Raise your hand if your organization suffers from these:
- You have at least one gigantic application that no one person knows how the whole thing works, yet everybody working on its different parts have to play by the same rules. They need to use the same programming language, and updates impact all the downstream users the same way.
- You have a release calendar for that gigantic application and all the different teams working on different pieces of it have to wait for those dates for the smallest update to their piece.
- All the different pieces of code that will get released go through the same approval process by getting sign off for every imaginable compliance requirement.
- Each time you start an IT project, you start directly from your data sources and build the business logic from scratch.
- You waste large amounts of money and resources on creating the same applications over and over again because different teams don’t know what other teams have already created.
- The application slows down to a crawl during heavy usage periods such as quarter closes or holiday seasons. This causes delays in reviewing financial performance or serving customers, wasted time waiting, and anxiety for your employees and customers.
Microservices architecture relieves these pain points by emphasizing modularity. You implement this style by breaking down your large applications into small and reusable pieces. A different team can be responsible for each piece: meaning they can choose the programming language they are the most comfortable with and they can have their own independent releases without worrying about how the other pieces work or what their timelines look like. All they need to make sure is to define how their microservice interfaces with other microservices. Their code becomes a piece of the greater application; updated independently from the rest of the application and reused in different workflows. And during operation, microservices can be scaled up independently based on their workload for quicker response time, just like hiring seasonal workers.
Microservices sound awesome, don’t they? You create the Lego building blocks without having to mold the whole model… Except that just like life, every good thing comes with a cost. When you break down your application, you need to worry about networking and security. How do you make sure that those independent services communicate with each other? How will you protect your services and data from unauthorized use? How will different microservices find each other?

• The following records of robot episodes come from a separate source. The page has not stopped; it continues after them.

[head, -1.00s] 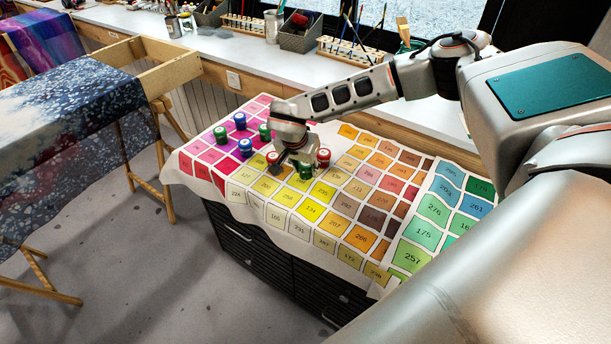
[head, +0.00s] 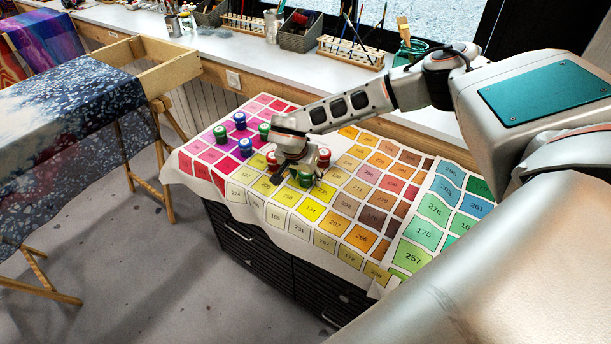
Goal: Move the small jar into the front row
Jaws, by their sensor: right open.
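Several small jars with coloured lids stand on the colour-chart cloth (head: 330,238). A green-lidded jar (head: 305,180) is nearest the viewer, by the yellow squares. A red-lidded jar (head: 272,160) is left of my right gripper (head: 299,177), and another red one (head: 324,156) is behind it on the right. Two blue-lidded jars (head: 246,147) (head: 239,120) and two green-lidded ones (head: 220,134) (head: 264,130) stand farther left on the pink squares. My right gripper points down, open, with its fingers low around or beside the nearest green jar; contact cannot be told. I cannot tell which jar is smallest.
The cloth lies over a dark drawer cabinet (head: 262,248), its front edge hanging down. A long counter (head: 300,70) with brush racks and cans runs behind. A wooden frame with blue fabric (head: 70,130) stands left. The cloth's yellow and orange squares at front are clear.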

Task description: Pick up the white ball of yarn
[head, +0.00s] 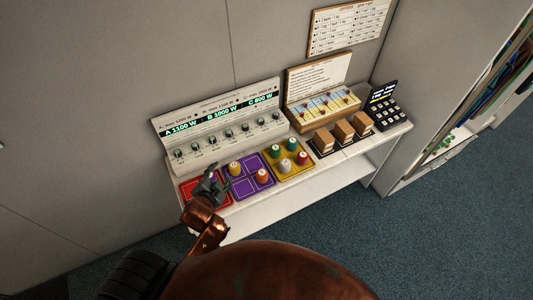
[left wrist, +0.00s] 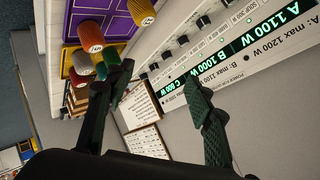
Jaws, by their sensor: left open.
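A whitish yarn spool (head: 284,166) stands at the front of the yellow tray (head: 272,157), beside a crimson one (head: 302,158) and two green ones (head: 292,145). In the left wrist view the whitish spool (left wrist: 82,62) is at the left, partly crowded by its neighbours. My left gripper (head: 217,179) is open and empty over the red tray (head: 193,193), left of the purple tray and well away from the whitish spool. In the left wrist view my gripper's fingers (left wrist: 163,80) are spread with nothing between them. My right gripper is not in view.
The purple tray (head: 240,187) between my gripper and the yellow tray holds a yellow spool (head: 235,168) and an orange one (head: 262,176). A labelled panel with knobs (head: 220,125) stands behind. Brown blocks (head: 343,132) stand to the right on the shelf.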

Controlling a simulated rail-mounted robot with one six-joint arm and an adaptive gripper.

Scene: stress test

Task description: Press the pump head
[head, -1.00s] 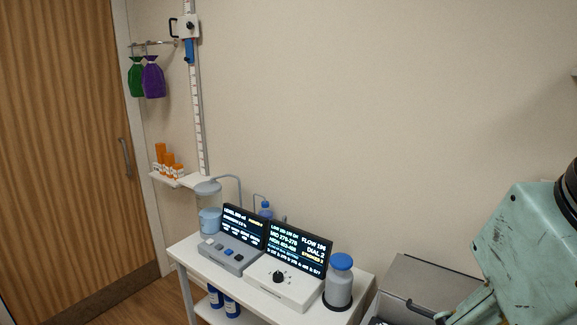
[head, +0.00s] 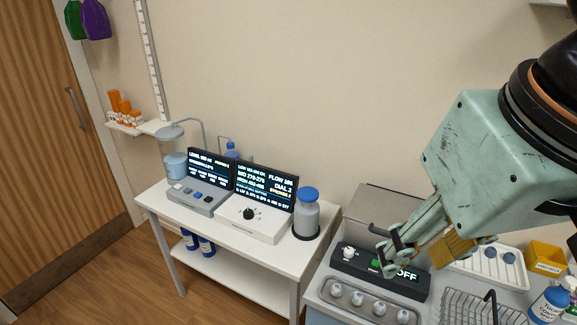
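My gripper (head: 392,252) hangs at the right in the head view, above the black device (head: 345,268) whose display reads OFF. It is seen from the side, with its fingers partly overlapping, so I cannot tell whether it is open. No pump head is clearly recognisable. A small blue-topped bottle (head: 231,148) with a thin bent tube stands behind the screens on the white table. A blue bottle (head: 548,302) with a white label stands at the lower right, cut off by the picture edge. My gripper is apart from both bottles.
The white table (head: 160,204) holds two consoles with screens and a grey, blue-capped canister (head: 307,216).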

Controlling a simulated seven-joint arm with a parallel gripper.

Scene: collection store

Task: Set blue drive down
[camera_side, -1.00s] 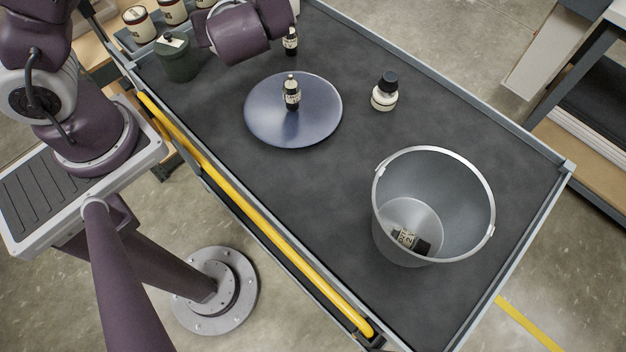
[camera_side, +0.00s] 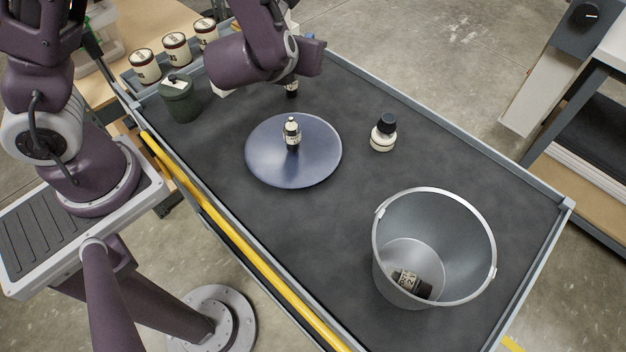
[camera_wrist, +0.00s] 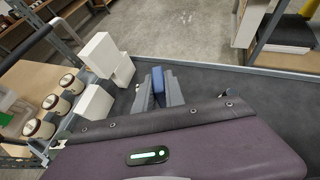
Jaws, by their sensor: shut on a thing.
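The blue drive (camera_wrist: 157,78) shows in the wrist view as a small blue block between the fingers of my gripper (camera_wrist: 159,90). My gripper is shut on it, and the wrist housing hides what lies directly below. In the side view my wrist is over the far left part of the dark-topped table (camera_side: 340,220). The fingers and the drive are hidden behind my arm there, so their height above the table cannot be told.
A blue round plate (camera_side: 265,172) bears a small labelled bottle (camera_side: 292,135). A dark-capped jar (camera_side: 383,135) stands to its right. A metal bucket (camera_side: 470,235) holds a fallen dark bottle (camera_side: 410,284). White boxes (camera_wrist: 100,55), a green canister (camera_side: 180,102) and several jars (camera_side: 145,67) stand left.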

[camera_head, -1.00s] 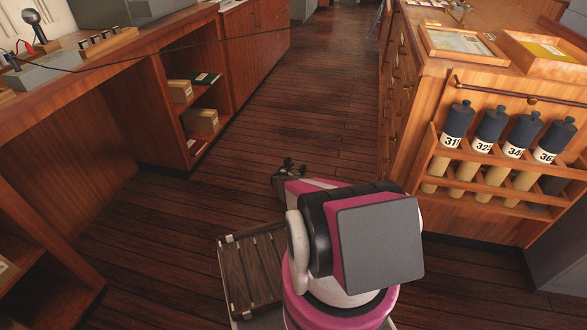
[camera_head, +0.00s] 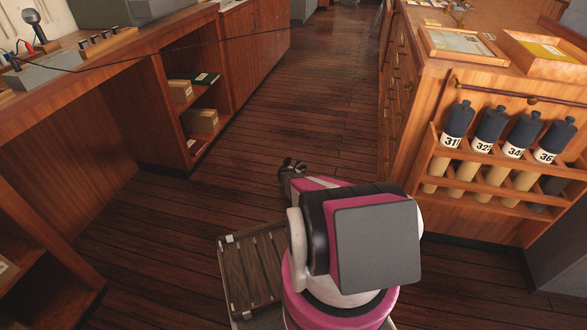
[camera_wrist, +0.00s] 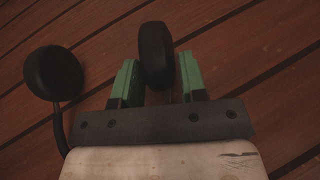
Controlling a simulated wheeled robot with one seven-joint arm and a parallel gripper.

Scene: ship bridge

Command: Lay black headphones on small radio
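The black headphones (camera_wrist: 155,55) are at my gripper (camera_wrist: 157,72) in the wrist view. One round ear cup sits between the two green fingers, seen edge-on. The other ear cup (camera_wrist: 54,73) hangs out to the left, with a thin black band running down beside the gripper body. The fingers appear closed on the near cup. In the head view my gripper (camera_head: 290,167) is low over the open floor, with the dark headphones small at its end. I cannot pick out the small radio for certain; a grey box (camera_head: 42,72) with cables lies on the left desk.
The left wooden desk (camera_head: 110,60) has open shelves below with small boxes (camera_head: 203,120). At right stands a wooden cabinet (camera_head: 480,75) with trays on top and a rack of numbered tubes (camera_head: 490,145). The plank floor between them is clear.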

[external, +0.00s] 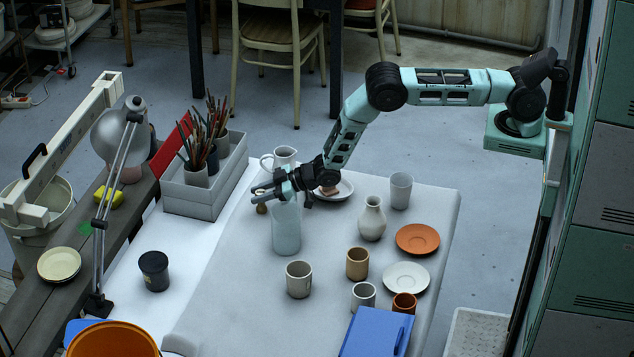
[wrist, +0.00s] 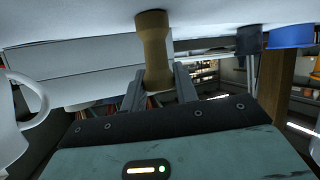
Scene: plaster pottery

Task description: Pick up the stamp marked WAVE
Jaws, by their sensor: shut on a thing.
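A tan, waisted stamp (wrist: 153,50) stands between my fingers in the wrist view. Its marking does not show, so I cannot read whether it says WAVE. In the external view the stamp (external: 261,208) is a small tan piece just under my fingertips, left of the pale glass bottle. My gripper (external: 260,190) reaches in low over the table from the right; in the wrist view my gripper (wrist: 158,88) is shut on the stamp's narrower part. The stamp's far end is at or very close to the white tabletop; I cannot tell if it touches.
The glass bottle (external: 286,232) stands close in front of my gripper, and a white mug (external: 284,157) close behind. A grey brush box (external: 205,185) is to the left. Cups, a vase (external: 372,220) and saucers stand to the right. The front-left tabletop is mostly clear.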

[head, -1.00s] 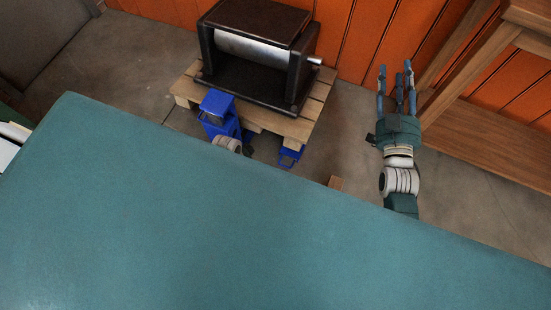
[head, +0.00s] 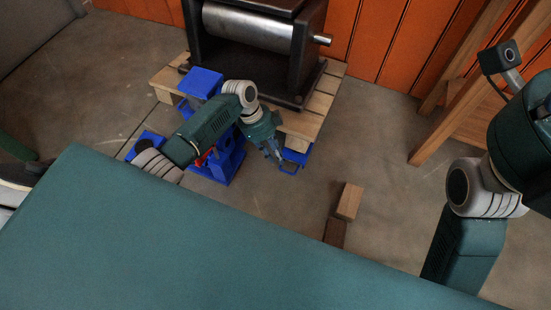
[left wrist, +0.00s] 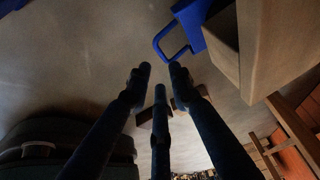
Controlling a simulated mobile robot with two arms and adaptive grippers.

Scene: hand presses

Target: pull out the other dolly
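A blue dolly (head: 294,160) with a loop handle shows at the right front end of the wooden pallet (head: 318,108). In the left wrist view, the handle (left wrist: 174,52) lies just ahead of my fingertips. My left gripper (head: 279,158) reaches down beside this dolly. Its fingers (left wrist: 160,72) are apart, with nothing between them, and I see no contact with the handle. A blue jack-like unit (head: 200,84) stands at the pallet's left front, partly behind my left arm. Another blue piece (head: 145,141) shows at its left, partly hidden. My right arm is at the right; its gripper is out of view.
A black press (head: 258,70) with a steel roller stands on the pallet. Two wooden blocks (head: 348,202) (head: 334,232) lie on the floor, right of the dolly. A wooden stand (head: 452,105) is at the right. Floor between pallet and stand is clear.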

Service mesh concept was created to answer these questions. You integrate your microservices into the mesh, and the mesh takes care of authentication, authorization, and networking. It separates the data layer and creates a control layer. The data layer is where the day-to-day operation happens through transactions between microservices, and the control layer is where you define the rules of the transactions. Once the rules are defined, all the new microservices added to the mesh obey them without having to be individually configured.
Let’s summarize up to this point: You broke down your gigantic application into small and independent pieces, and you integrated them into the mesh to manage and secure those pieces. You can stop here. Or you can take this one step further by integrating your mesh into API Management because what I described so far about networking and security is what API Management solution providers are experts of. By using an API Management solution that has a top-notch service mesh support, you can secure your microservices with industry tested API security features. You can route the traffic into different flavors of the microservice based on the transaction context or content. For example, when your inventory service is called, if the call is coming from a supply chain manager, you can list raw materials. If the call is coming from a sales manager, you can list end products. And last but definitely not the least, you can publish the microservices different teams created in a single marketplace for other folks to search through and reuse.
In a nutshell, microservices, service mesh, and their integration with API Management makes your applications more extensible, more reusable, and more scalable while cutting the ties between different teams. Coming back to the pain points I started with, with a microservices strategy:
- You can divide and conquer your gigantic application. You can designate teams responsible for its different parts and these teams can work independently without being constrained by other teams’ design choices, skills or requirements.
- Each team can decide their own timeline based on their priorities. You don’t have to go through the same release cycles with every other team.
- You can relax the approval process for some of the microservices that have nothing to do with critical data. This will give you a much faster and less cumbersome turnaround.
- You don’t have to start each project from scratch. You can create a new microservice to embed with the previously created ones to enhance its features or create a different version to give a new flavor to the same task.
- You can see what services others have previously created and reuse them. You don’t have to waste precious money or time just because you didn’t know what’s out there.
- You can optimize your IT infrastructure to have more computing resources during busy times and less resources during stale times. You don’t have to pay for unused capacity while achieving fast response times throughout.
Creating a microservices strategy takes time. But it is well worth it if you consider the time and money you will save once you make your applications more modular. That’s how services that you use every day like Netflix, Spotify, Uber have nimble teams that release code and grow their applications as fast as their markets require. Why don’t you bring the same agility and flexibility to your Enterprise IT?